When I listen to Road to Rouen now, it sounds better than it did then; I appreciate the album even more. It’s incredibly hard to make a work of art that moves someone, let alone an album that has something sturdy about it, something that makes the work stay with a person for almost twenty years. Road to Rouen is a record that will always be with me—one of those albums that has its own unique spot in your heart, in the mental record collection you carry with you through life.
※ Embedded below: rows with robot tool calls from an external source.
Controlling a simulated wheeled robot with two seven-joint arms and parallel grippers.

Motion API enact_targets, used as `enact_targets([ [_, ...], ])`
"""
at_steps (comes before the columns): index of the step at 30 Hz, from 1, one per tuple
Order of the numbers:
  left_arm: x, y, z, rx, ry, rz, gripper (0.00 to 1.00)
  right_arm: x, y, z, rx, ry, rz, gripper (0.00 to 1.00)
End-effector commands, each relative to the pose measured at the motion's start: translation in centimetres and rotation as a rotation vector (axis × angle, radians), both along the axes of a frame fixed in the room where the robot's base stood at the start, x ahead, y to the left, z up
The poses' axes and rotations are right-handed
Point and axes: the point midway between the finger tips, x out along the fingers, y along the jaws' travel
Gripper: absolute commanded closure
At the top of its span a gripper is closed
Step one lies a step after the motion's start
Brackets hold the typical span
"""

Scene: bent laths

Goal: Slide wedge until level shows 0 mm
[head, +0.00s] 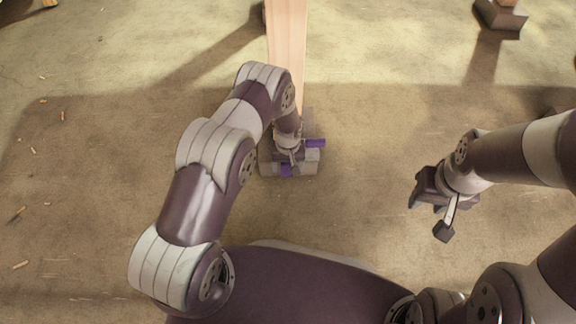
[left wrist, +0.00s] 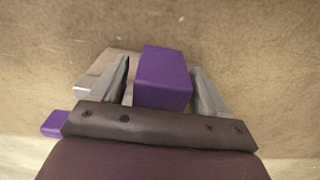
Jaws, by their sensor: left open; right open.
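A pale wooden lath (head: 287,50) runs from the top edge to a low grey-brown block (head: 309,168) on the floor. Two purple pieces show at this block, one on the right (head: 316,143) and one at the front (head: 286,171). My left gripper (head: 298,158) is over the block, its fingers partly hidden. In the left wrist view, a purple block (left wrist: 163,72) stands between its open fingers; another purple piece (left wrist: 55,123) shows at the left. I cannot tell which piece is the wedge. No level reading is legible. My right gripper (head: 430,212) is open and empty.
A dark block (head: 500,17) with a wooden piece on it stands at the top right. Small wood chips (head: 18,214) lie on the floor at the left. The floor between my two grippers is clear.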

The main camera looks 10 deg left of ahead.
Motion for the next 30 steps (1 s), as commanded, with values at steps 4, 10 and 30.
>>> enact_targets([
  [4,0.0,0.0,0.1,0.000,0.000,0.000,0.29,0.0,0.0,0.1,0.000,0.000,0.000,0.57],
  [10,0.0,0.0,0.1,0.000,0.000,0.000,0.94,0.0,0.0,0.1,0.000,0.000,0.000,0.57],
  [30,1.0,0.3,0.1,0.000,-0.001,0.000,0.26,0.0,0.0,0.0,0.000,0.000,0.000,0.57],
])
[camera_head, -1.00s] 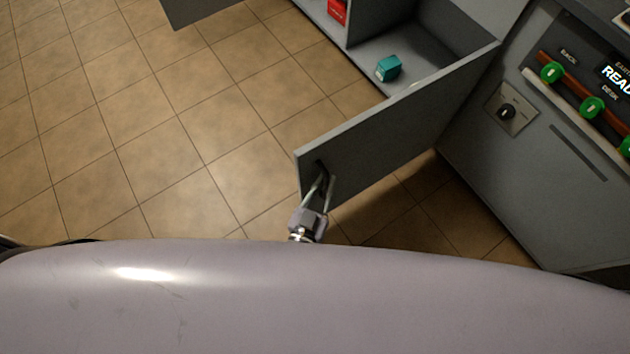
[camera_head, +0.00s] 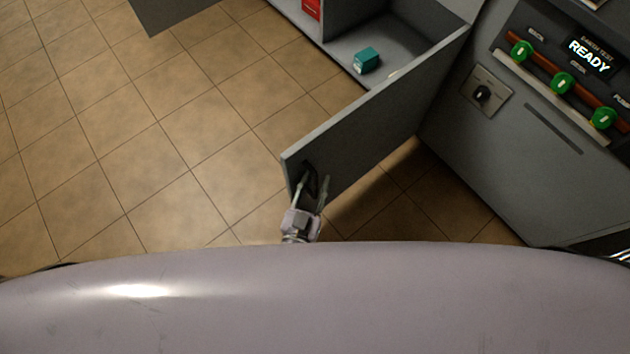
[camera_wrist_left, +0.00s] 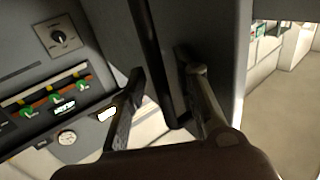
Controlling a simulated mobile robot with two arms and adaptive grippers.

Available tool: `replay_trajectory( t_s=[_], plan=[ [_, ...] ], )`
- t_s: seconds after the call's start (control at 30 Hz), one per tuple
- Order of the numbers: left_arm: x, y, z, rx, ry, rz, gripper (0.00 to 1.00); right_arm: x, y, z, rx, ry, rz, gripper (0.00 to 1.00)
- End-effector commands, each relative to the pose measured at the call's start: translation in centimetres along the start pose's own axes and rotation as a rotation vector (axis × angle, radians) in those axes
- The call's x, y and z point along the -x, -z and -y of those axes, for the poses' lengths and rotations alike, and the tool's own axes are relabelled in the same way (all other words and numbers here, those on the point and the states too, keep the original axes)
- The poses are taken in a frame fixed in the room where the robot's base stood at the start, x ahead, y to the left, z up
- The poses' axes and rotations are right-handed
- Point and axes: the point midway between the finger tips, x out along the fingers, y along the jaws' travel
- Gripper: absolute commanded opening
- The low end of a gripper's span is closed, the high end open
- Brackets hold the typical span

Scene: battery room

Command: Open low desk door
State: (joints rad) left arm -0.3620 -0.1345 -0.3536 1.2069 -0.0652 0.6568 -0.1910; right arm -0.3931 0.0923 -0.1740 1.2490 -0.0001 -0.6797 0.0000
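The low desk door (camera_head: 375,130) is a grey panel that stands swung wide open from the cabinet, in the middle of the head view. Its dark handle (camera_head: 309,180) is near the free end. My left gripper (camera_head: 312,178) is at that handle with its fingers spread apart. In the left wrist view the dark handle bar (camera_wrist_left: 166,60) runs between the two fingers of my left gripper (camera_wrist_left: 160,70), and I see no firm clamp on it. My right gripper is not in view.
The open cabinet (camera_head: 395,30) holds a teal box (camera_head: 367,60) and a red item (camera_head: 312,9). A grey console (camera_head: 525,130) with green knobs and a READY display stands at the right. Tiled floor (camera_head: 130,120) is clear at the left.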

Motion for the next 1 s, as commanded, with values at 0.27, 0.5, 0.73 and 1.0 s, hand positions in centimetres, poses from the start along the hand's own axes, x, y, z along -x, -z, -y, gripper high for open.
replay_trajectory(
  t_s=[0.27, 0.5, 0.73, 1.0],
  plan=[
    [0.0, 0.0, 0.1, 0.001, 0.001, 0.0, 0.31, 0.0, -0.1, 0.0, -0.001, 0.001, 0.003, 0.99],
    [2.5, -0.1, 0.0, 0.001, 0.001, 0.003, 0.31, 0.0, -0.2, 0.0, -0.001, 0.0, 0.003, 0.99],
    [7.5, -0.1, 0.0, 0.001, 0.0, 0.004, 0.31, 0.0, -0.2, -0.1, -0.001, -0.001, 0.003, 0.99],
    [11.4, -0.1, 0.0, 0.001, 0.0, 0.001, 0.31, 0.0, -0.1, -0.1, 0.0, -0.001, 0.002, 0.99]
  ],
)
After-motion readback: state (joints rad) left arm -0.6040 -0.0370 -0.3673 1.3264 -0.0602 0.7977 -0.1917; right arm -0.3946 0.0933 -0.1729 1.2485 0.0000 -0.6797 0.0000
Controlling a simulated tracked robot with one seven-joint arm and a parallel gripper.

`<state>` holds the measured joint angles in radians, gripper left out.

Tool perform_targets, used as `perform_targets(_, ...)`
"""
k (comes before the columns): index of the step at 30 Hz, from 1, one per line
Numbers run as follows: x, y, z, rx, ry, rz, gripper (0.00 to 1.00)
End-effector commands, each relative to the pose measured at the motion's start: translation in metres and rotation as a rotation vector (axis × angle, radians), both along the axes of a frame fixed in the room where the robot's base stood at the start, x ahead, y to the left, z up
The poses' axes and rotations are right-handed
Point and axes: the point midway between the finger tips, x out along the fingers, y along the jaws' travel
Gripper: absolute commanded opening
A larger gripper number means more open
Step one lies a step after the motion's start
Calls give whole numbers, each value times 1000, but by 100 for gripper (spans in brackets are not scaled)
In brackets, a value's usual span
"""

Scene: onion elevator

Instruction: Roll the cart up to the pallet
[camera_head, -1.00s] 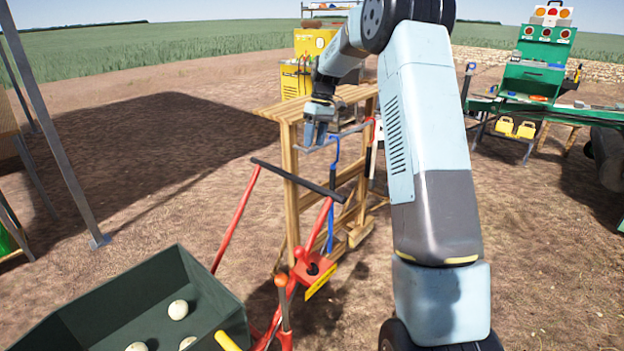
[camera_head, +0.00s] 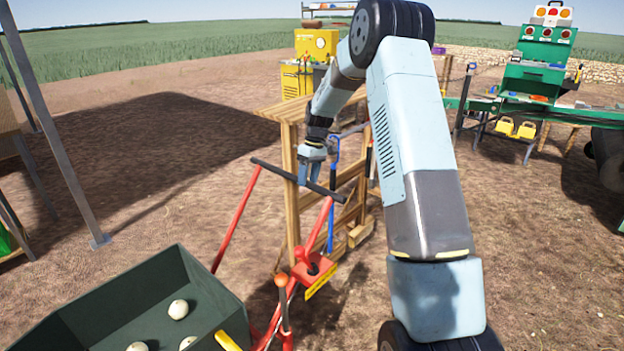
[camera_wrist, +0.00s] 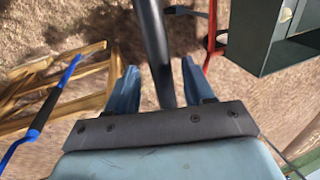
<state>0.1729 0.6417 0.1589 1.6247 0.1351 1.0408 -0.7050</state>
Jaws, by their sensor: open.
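The cart's black handle bar (camera_head: 274,169) sits on two red uprights (camera_head: 238,217) in front of the wooden rack. My gripper (camera_head: 310,176) is at the bar, pointing down, with its fingers open. In the wrist view, the dark bar (camera_wrist: 154,40) runs between the two spread blue fingers of my gripper (camera_wrist: 160,84), with a gap on either side. The cart's lower red frame (camera_head: 313,268) is partly hidden behind the green bin. I cannot make out a pallet for certain.
A dark green bin (camera_head: 95,305) with several pale onions (camera_head: 178,309) stands at the lower left. A wooden rack (camera_head: 291,200) with hanging tools, including a blue one (camera_head: 332,205), stands just behind the handle. Bare soil lies to the left and right.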

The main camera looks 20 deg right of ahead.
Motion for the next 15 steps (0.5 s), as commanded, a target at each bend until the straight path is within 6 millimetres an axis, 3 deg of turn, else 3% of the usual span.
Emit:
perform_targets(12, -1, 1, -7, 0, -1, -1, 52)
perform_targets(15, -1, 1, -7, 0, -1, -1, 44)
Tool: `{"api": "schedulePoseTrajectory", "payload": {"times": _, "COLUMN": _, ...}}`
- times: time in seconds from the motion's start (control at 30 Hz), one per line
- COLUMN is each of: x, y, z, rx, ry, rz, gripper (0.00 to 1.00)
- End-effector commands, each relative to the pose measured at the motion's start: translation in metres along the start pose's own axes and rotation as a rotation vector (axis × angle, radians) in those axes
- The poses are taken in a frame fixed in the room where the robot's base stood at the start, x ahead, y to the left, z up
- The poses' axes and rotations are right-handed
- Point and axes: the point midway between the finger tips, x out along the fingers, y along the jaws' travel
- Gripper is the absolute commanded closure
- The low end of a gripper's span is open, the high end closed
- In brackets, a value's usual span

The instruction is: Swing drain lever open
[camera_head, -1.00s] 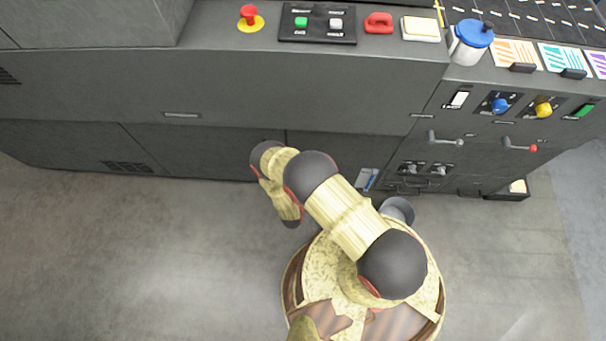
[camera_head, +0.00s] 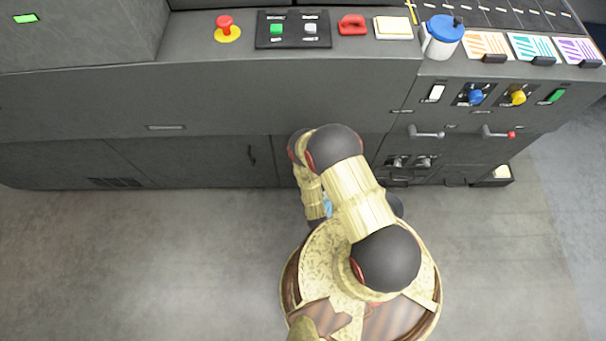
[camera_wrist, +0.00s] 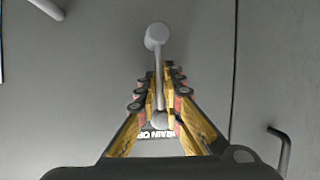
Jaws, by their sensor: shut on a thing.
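The drain lever (camera_wrist: 157,38) is a light grey rod with a round pivot end at the top and a ball knob at the near end, in the wrist view. It runs straight up and down in that picture. My gripper (camera_wrist: 160,85) has its yellow-and-red fingers on both sides of the rod and is shut on it. A dark label (camera_wrist: 157,134) with upside-down white text, partly hidden by the fingers and reading something like "DRAIN OP", lies beneath the knob. In the head view my arm hides the gripper and the drain lever.
The grey machine front (camera_head: 230,105) stands close before me. Two other small levers, one grey (camera_head: 426,133) and one red-tipped (camera_head: 497,133), are on the panel at right. A dark hooked handle (camera_wrist: 283,147) is right of my gripper. The floor at left is clear.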

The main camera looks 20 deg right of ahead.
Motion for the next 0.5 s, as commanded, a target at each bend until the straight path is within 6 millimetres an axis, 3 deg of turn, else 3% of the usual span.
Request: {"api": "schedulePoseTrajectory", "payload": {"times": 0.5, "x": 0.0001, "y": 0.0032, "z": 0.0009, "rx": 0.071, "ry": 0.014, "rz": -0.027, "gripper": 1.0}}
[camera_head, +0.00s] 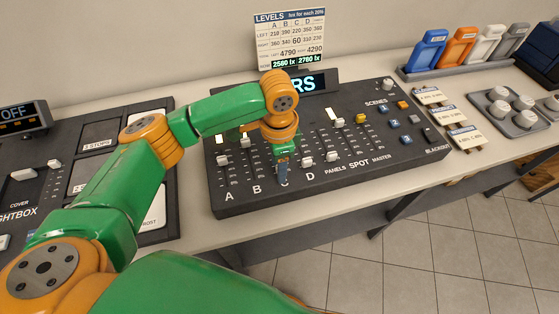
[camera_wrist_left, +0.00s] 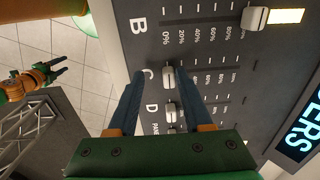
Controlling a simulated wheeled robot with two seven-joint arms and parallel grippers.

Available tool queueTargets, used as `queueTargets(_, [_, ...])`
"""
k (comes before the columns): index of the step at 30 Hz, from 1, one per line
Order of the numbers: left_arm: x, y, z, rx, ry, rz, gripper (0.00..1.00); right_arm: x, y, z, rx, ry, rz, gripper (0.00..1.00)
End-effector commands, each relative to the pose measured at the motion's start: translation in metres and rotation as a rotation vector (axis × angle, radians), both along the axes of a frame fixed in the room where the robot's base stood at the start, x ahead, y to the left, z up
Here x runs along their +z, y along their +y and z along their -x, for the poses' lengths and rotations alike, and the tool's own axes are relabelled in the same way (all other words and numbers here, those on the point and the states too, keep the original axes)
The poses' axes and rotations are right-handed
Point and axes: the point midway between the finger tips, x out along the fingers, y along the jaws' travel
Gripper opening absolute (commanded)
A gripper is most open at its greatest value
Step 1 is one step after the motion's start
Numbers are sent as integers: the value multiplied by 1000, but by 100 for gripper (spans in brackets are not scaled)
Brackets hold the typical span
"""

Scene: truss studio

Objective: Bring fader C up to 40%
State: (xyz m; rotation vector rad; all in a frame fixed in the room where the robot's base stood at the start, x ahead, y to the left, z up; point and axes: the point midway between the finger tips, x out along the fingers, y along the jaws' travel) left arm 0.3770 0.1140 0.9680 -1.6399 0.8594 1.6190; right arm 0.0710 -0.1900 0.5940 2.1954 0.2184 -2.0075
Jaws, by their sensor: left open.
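The fader board (camera_head: 235,205) lies on the bench with columns lettered A to D. My left gripper (camera_head: 283,178) points down over column C and hides its knob in the head view. In the left wrist view, the pale fader C knob (camera_wrist_left: 168,78) sits near the 0% end of its scale, between the two blue fingers of my open left gripper (camera_wrist_left: 160,75). No grip on it shows. My right gripper (camera_wrist_left: 58,72) appears at the left of the wrist view, well away from the board, with its fingers apart.
Fader B's knob (camera_wrist_left: 255,18) stands far up its track. Fader D's knob (camera_head: 307,162) and the panels knob (camera_head: 333,155) are close beside column C. A levels sign (camera_head: 289,38) stands behind the board. Coloured blocks (camera_head: 428,50) and a knob tray (camera_head: 512,110) are at the right.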

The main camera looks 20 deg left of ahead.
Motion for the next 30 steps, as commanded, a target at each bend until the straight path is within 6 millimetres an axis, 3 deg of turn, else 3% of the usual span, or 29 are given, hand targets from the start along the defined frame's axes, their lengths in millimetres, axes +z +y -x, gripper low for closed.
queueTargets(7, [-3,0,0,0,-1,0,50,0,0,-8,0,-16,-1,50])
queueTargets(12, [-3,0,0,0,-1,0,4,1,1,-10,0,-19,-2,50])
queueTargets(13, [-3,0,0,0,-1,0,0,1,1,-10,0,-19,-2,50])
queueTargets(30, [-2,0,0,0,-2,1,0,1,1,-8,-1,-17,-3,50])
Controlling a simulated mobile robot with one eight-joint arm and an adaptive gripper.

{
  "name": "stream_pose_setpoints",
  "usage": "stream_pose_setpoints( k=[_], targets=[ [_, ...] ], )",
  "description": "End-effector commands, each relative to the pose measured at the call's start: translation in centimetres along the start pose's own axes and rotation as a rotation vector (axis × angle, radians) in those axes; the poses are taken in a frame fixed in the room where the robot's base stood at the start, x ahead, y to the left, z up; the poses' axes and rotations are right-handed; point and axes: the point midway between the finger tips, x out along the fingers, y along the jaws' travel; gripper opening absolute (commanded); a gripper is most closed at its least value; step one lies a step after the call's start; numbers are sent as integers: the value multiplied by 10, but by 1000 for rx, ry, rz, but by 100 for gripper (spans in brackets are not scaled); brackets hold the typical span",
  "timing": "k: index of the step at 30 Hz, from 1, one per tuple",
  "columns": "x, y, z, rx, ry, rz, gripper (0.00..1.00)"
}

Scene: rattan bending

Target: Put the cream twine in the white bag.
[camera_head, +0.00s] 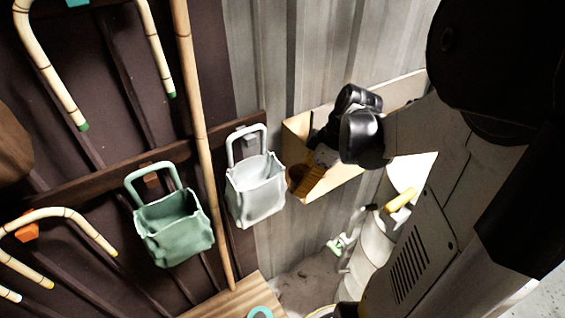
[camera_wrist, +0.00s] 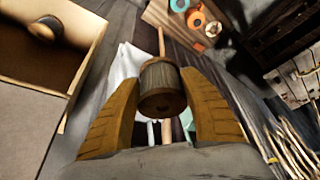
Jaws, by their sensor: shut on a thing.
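The white bag (camera_head: 257,192) hangs open from a dark rail in the head view. It also shows as pale cloth behind my fingers in the wrist view (camera_wrist: 122,76). My gripper (camera_head: 302,181) has orange-brown fingers and is just right of the bag, in front of an open cardboard box. In the wrist view, my gripper (camera_wrist: 160,105) is shut on a short tan-brown twine spool (camera_wrist: 160,86) with a dark end facing the camera. The spool is in shadow, so I cannot tell if its twine is cream. It is outside the bag.
A green bag (camera_head: 175,230) hangs left of the white one, with a bamboo pole (camera_head: 197,130) between them. The cardboard box (camera_wrist: 45,72) holds another brown spool (camera_wrist: 45,28). A wooden tabletop (camera_wrist: 165,17) carries coloured rolls. Bent rattan canes (camera_head: 48,65) hang at left.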

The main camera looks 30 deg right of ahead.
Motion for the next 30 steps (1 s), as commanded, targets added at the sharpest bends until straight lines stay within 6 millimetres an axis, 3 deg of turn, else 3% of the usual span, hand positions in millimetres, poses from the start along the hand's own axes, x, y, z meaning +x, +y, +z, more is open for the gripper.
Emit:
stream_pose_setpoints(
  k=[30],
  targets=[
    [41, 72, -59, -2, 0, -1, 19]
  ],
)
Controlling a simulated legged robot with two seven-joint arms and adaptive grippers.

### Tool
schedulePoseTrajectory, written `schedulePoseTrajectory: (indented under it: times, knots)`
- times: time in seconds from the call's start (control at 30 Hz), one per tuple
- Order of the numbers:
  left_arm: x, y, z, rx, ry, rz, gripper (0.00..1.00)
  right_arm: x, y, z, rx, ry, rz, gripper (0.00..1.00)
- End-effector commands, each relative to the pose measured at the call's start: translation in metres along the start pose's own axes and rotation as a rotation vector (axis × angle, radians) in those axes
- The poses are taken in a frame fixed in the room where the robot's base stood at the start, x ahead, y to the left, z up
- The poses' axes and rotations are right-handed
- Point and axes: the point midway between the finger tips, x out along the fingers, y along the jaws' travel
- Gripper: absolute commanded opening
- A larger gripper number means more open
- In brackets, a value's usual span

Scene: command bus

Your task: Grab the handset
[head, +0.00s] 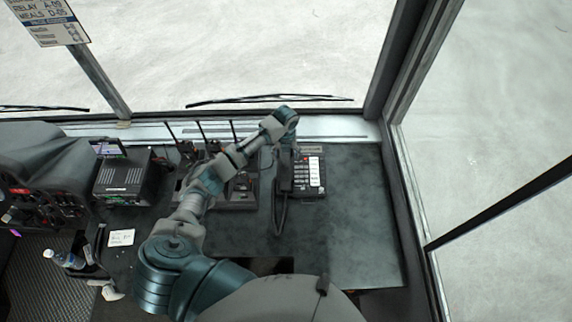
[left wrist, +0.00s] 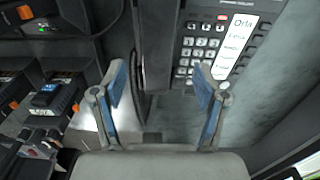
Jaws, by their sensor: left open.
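A dark desk phone (head: 311,176) with a keypad sits on the grey-green dashboard counter. Its black handset (head: 285,172) lies along its left side, and a cord hangs toward me. In the left wrist view the handset (left wrist: 158,45) shows upper middle, with the keypad (left wrist: 199,48) to its right. My left gripper (head: 286,124) is over the far end of the handset in the head view; its fingertips are hard to make out there. In the left wrist view the gripper (left wrist: 160,76) is open, one finger on each side of the handset's line, empty. My right gripper is not in view.
Radios in chargers (head: 237,190) with upright antennas stand left of the phone, partly behind my arm. A black box with a screen (head: 123,180) is farther left. The counter right of the phone is clear up to the window frame.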

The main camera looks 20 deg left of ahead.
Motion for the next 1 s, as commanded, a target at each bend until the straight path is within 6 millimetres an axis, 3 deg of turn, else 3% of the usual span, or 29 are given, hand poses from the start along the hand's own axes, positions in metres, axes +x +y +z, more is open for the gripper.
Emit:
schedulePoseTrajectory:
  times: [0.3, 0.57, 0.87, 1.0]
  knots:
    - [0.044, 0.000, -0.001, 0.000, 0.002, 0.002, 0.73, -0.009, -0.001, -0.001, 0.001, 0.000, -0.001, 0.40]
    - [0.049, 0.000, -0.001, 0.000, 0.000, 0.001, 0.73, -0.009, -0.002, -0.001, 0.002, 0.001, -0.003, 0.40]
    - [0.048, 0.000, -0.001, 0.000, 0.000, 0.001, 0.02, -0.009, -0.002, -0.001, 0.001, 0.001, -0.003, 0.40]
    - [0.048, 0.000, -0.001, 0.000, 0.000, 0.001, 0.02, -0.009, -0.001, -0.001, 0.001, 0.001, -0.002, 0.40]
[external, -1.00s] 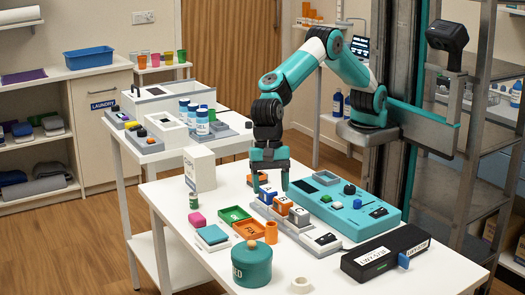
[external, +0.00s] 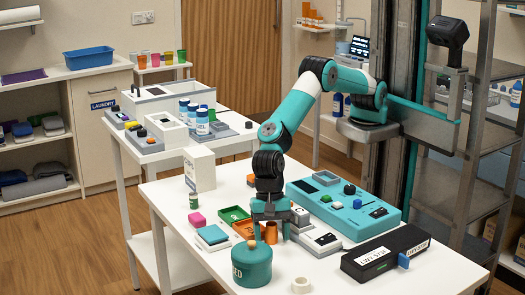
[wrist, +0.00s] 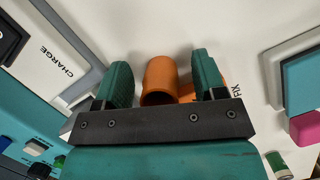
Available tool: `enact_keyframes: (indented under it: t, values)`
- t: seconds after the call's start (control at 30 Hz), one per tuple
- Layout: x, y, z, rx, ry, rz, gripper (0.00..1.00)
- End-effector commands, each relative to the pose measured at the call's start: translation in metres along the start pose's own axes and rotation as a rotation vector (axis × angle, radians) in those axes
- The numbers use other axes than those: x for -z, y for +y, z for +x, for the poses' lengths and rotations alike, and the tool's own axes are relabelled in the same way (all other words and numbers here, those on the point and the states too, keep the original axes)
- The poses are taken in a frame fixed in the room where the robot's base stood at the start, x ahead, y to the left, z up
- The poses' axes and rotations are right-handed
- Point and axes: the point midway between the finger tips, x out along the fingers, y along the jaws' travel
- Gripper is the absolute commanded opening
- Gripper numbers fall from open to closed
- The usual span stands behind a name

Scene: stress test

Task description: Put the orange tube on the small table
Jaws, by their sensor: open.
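The orange tube (external: 271,234) stands upright on the white front table (external: 205,268), beside the orange FIX tray (external: 245,230). In the wrist view the tube (wrist: 160,76) is between my two teal fingers, with a gap on each side. My gripper (external: 272,232) points down over it, open and holding nothing; it also shows in the wrist view (wrist: 162,76). The fingers partly hide the tube in the external view. A small white table (external: 163,68) with coloured cups on it stands at the back left, by the wall; I cannot tell if it is the task's small table.
A teal lidded pot (external: 251,266) stands close in front of my gripper. The grey CHARGE rack (external: 318,241), teal panel (external: 345,207) and black case (external: 385,253) lie to the right. A green tray (external: 233,214) is behind left. A white side table (external: 160,157) carries bottles.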

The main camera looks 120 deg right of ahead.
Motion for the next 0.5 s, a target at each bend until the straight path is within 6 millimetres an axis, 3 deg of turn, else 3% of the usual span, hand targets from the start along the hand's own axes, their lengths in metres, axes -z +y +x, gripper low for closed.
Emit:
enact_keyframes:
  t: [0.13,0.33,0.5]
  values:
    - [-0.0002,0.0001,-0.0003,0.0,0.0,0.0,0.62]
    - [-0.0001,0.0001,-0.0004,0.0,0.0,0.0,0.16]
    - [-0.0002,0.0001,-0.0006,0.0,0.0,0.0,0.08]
HAL may be lost to time, but they aren’t lost to me. “Play the Hits” still thrills me, makes my heart skip a beat when I listen to it. Because I remember what it was like to breathlessly look for the next single or band to change my life. I remember what it was like to believe that music could do that, that it could make me feel more alive than I ever could have imagined.
But in so many ways I’m more alive now than I ever was then. I feel, very often, that I am more myself than I have ever been. My life now contains actual responsibilities and there are people I am truly accountable to and for. Despite that, though, I still don’t have all of the responsibilities in my life that I want. And I’m not quite sure who I really am—or if this is the person I am meant to, or want to be.
I’m trying to get comfortable with all of that. I’m trying to be as alive as I can be each day as I progress further and further away from that time when falling in love with a new band could fill me up more than anything else.
And hopefully one day, before it’s all over, I’ll make or be a part of something that lasts or is remembered, even faintly, nearly twenty years later.